Doch Giftanschläge wie jüngst an der TU Darmstadt haben überwiegend keinen politischen Hintergrund. Oft geht es den Tätern darum, Geld zu erpressen oder Rache zu üben. Manchmal lassen sich die Hintergründe gar nicht aufklären. Diese Giftanschläge, beziehungsweise die Androhung dazu, gab es in den vergangenen Jahren in Deutschland:
Juni 2020: In München manipuliert eine 56-Jährige in einem Supermarkt Getränkeflasche. Drei Kunden hatten die vergifteten Flaschen gekauft und daraus getrunken. Zwei Frauen mussten sofort medizinisch behandelt werden. Die genutzte Giftmenge hatte um ein Vielfaches die tödliche Dosis überschritten. Wie in den meisten Fällen machten die Ermittler keine Angaben zu dem Gift, um Nachahmungstaten zu verhindern. Warum und wozu die Frau Gift eingesetzt hat, konnte nicht herausgefunden werden. Die Täterin kam in die Psychiatrie.
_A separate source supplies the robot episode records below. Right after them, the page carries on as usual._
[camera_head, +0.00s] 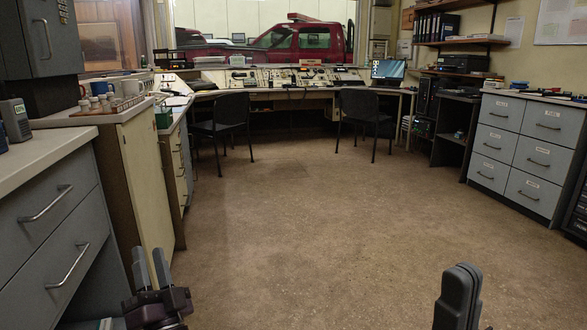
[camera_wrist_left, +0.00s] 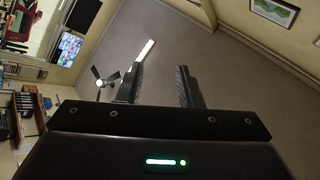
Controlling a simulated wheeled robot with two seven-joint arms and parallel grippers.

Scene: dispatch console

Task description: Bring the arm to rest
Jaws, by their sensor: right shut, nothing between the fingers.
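My left gripper (camera_head: 149,256) is low at the left in the head view, beside the grey drawer cabinet, with its fingers pointing up. Its two fingers are apart and nothing shows between them; the left wrist view also shows the open jaws (camera_wrist_left: 160,77). My right gripper (camera_head: 462,270) stands at the bottom right of the head view, over the floor. Its fingers are together and hold nothing. The rest of both arms is out of the head view.
The grey drawer cabinet (camera_head: 52,222) stands close at the left. Two black chairs (camera_head: 232,110) (camera_head: 366,105) stand before the console desk (camera_head: 290,78). A grey drawer unit (camera_head: 525,148) is at the right. The brown floor (camera_head: 300,220) between is clear.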

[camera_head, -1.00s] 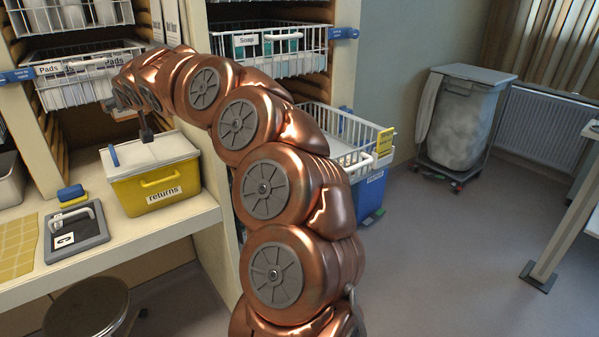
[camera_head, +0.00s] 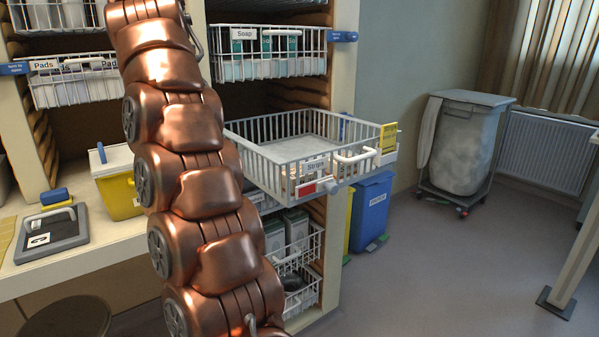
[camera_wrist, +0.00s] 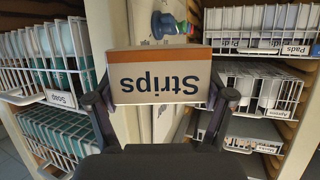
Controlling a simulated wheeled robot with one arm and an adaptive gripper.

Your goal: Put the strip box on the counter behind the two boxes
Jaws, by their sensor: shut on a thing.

Mai 2018: Ein 56-jähriger Mitarbeiter einer Firma im nordrhein-westfälischen Schloß Holte-Stukenbrock soll das Pausenbrot eines Kollegen mit einer giftigen Chemikalie versetzt haben. Der Tatverdächtige wurde durch Bildaufzeichnungen identifiziert. Den Ermittlern zufolge streute er mehrfach ein selbst gemischtes Pulver auf die Pausenbrote des 26 Jahre alten Mannes. Das Opfer hatte jahrelang im Wachkoma gelegen, seine Vergiftungserscheinungen seien „in den vergangenen 100 Jahren in der wissenschaftlichen Literatur nur dreimal aufgetaucht – weltweit“, hielt der Richter im Prozess noch fest. Im Jahr 2020 starb das Opfer. Dem beschuldigten zweifachen Familienvater soll es laut Anklage auch darum gegangen sein, „zu sehen, wie seine Kollegen vor seinen Augen langsam an körperlichem Wohlbefinden einbüßen und aufgrund der Art der Vergiftung Schmerzen und Qualen erleiden“. Er wurde zu lebenslanger Haft verurteilt.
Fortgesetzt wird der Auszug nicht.